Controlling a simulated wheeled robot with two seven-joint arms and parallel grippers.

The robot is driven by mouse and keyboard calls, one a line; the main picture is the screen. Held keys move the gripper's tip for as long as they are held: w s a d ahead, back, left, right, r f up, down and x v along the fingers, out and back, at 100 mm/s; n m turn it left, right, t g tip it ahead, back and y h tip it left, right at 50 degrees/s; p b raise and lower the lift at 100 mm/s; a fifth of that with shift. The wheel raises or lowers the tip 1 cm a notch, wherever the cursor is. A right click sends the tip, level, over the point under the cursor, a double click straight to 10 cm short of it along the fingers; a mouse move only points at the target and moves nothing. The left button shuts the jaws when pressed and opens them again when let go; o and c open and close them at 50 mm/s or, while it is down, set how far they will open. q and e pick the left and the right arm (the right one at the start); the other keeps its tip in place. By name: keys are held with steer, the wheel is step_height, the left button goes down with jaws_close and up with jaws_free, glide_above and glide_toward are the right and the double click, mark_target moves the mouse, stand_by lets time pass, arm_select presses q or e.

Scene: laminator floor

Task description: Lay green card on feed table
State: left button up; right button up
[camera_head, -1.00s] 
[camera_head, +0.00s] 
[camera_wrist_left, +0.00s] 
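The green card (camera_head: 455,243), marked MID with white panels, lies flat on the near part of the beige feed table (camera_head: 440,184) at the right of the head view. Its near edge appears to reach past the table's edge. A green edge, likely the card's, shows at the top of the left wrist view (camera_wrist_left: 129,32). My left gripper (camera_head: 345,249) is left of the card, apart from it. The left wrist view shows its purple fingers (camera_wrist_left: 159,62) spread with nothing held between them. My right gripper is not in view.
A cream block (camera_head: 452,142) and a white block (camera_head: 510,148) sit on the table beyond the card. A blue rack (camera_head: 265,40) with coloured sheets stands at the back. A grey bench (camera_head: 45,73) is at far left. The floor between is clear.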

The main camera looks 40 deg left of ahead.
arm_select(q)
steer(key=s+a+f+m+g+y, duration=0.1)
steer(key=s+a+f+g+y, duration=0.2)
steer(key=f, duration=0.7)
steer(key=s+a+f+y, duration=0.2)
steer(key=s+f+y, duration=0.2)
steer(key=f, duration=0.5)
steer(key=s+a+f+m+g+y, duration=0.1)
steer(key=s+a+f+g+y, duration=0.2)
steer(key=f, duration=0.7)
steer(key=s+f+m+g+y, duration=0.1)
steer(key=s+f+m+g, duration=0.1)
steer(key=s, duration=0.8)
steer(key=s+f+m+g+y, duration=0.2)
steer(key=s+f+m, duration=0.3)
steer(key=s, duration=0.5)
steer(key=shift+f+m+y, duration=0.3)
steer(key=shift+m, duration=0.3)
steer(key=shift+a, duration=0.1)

Brief:
Give again, word for word, the lines starting at the line that has "Scene: laminator floor" and ending at the line that has "[camera_head, +0.00s]", with both of those lines included and nothing else.

Solution:
Scene: laminator floor

Task description: Lay green card on feed table
State: left button up; right button up
[camera_head, -1.00s] 
[camera_head, +0.00s] 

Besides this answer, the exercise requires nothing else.